A gente reclama da impermanência. Mas odeia a estabilidade.

O espaços entre os plot twists da minha vida têm ficado cada vez mais curtos. Não sei se é a idade ou a aceleração geral da contemporaneidade. Talvez, os dois.

Fato é que, há algumas semanas, eu tinha um segundo semestre agitadíssimo pela frente, com entregas de roteiros semanais e sete meses de pagamentos fixos. De repente, o programa que estava escrevendo foi cancelado.

Olhando pra trás, a sensação é estranha. É como assistir à série original do Star Trek: o futuro que eu imaginava há pouco, agora parece retrô.

De certa forma, todo calendário é retro-futurista. Obsolescência programada. As interfaces de aplicativos como o Google Agenda deveriam ser projetadas com animações de turbulência. Você tentaria inserir um compromisso e ele se recusaria a encaixar no bloco. Seria uma espécie de calendário sincero.

Há dois dias, eu estava com bombeiros no meio de uma floresta na Califórnia. Agora, o mais parecido com isso seria tomar café no Bomba, no centro de São Paulo.

Parece que estou chorando as pitangas. Mas não. Vida de escritor freelancer é assim mesmo. Estou nisso há mais de 20 anos. A gente se vira.

Mas, se eu contasse essa história num roteiro, diriam que "a transição está dura". Na verdade, eu mesmo nem senti a mudança como brusca.

Estamos nos acostumando com os jumpcuts. Já estranhamos quando as transições se dissolvem lentamente umas nas outras, ou quando há um aviso no meio.

Conheço até pessoas que desenvolveram certa ansiedade quando as coisas parecem muito "estáveis". É como se algo ruim estivesse pra acontecer. O leão pular da pedra. O marido ter um afair.

Ou seja: a pessoa desenvolve não só o medo da mudança mas, também, da estabilidade. Você precisa mudar de cenário, de aplicativo, de parceiro(a), de casa, etc. Fear of Missing Out. E fear of NOT be missing out.

Ao estudar a impermanência, geralmente, penso em algo externo, um fenômeno do qual sou vítima. Mas raramente como um processo filtrado pelo desejo e pela cultura, cheio de tesão e dopamina.

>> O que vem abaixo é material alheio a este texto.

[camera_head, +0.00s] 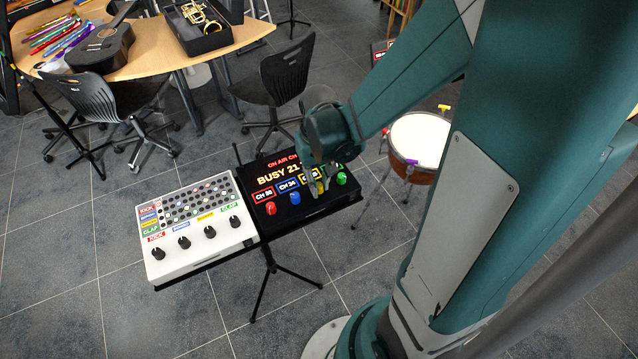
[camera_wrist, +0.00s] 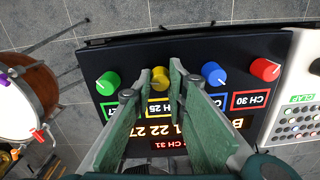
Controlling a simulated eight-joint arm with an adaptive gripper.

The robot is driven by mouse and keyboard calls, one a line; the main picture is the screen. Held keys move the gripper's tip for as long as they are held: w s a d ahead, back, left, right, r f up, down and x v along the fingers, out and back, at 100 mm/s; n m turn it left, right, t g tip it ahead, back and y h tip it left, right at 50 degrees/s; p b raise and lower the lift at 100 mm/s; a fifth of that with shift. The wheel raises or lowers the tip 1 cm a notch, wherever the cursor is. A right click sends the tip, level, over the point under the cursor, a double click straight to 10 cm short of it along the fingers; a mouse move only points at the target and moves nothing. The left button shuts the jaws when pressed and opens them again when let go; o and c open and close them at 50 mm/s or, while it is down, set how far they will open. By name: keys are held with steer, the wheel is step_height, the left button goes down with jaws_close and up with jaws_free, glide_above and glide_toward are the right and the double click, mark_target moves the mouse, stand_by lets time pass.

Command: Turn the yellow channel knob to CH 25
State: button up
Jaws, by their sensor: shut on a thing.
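The yellow channel knob (camera_wrist: 160,79) is on the front of the black channel box (camera_head: 325,206), between the blue and green knobs. In the wrist view, where the box appears upside down, my gripper (camera_wrist: 160,73) has one green finger on each side of this knob, shut on it. In the head view my gripper (camera_head: 317,189) reaches down over the box and hides most of the yellow knob and its label. A yellow-framed label, partly hidden by the fingers, lies behind the knob. The knob's pointer is too small to read. The red display (camera_wrist: 168,143) shows CH 31.
A blue knob (camera_head: 295,198), red knob (camera_head: 271,208) and green knob (camera_head: 341,178) flank the yellow one. A white drum pad box (camera_head: 208,257) adjoins on the left. A drum (camera_head: 420,140) stands to the right. Open floor lies in front.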

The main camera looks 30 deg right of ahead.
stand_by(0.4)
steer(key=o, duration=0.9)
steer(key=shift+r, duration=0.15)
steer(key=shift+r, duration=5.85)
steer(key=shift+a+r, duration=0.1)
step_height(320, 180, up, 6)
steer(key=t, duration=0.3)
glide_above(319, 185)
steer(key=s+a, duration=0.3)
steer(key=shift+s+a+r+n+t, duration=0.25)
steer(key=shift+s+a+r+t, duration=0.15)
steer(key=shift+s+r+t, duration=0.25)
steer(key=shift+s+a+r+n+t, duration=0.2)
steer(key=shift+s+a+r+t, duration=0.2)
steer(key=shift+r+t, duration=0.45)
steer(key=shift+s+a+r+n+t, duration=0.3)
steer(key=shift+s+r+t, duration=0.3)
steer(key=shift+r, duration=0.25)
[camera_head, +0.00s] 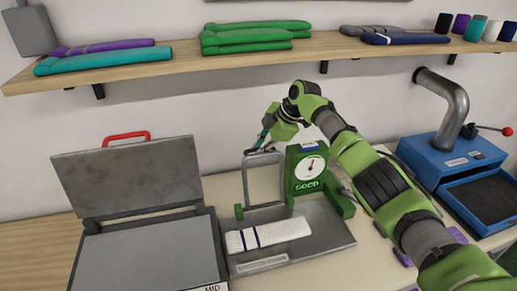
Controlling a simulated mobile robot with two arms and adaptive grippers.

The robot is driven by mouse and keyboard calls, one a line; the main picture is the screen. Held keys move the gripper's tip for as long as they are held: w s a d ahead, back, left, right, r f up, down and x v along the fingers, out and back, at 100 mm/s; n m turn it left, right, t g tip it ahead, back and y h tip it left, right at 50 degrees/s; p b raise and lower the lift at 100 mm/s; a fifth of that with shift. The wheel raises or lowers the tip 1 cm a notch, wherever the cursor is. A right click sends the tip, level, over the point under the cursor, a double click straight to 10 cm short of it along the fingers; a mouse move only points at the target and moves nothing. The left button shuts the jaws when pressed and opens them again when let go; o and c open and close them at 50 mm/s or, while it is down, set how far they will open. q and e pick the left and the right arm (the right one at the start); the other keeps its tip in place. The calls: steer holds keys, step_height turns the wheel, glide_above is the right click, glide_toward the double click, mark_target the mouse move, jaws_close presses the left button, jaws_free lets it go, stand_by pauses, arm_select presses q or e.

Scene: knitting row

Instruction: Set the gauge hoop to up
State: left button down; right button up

Desse ponto de vista, a impermanência está mais pra hábito, prática e fonte de prazer. Afinal, mesmo quando nos causa dor, ela nos dá aquele sentimento de "estar vivos", de "ser alguém", ou de procurar por alguma coisa. Esse é o problema.

É possível que, um dia, as mudanças da vida deixem de ser big deal e virem apenas movimento (sucessões de estados emocionais e condições cotidianas).

E aí a impermanência deixaria de ser entretenimento? Então, eu apenas seguiria passo a passo, fazendo o melhor que der naquele dia?

Impermanência é um jogo arriscado. Mas é certo que tememos ainda mais a ausência de drama.